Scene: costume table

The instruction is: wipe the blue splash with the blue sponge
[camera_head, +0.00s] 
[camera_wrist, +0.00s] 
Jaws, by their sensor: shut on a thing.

*REQUIREMENTS*:
Output exactly the lines between the one containing "[camera_wrist, +0.00s]" and the final line above, both inclusive.

*EXERCISE SOLUTION*:
[camera_wrist, +0.00s] 
Jaws, by their sensor: shut on a thing.

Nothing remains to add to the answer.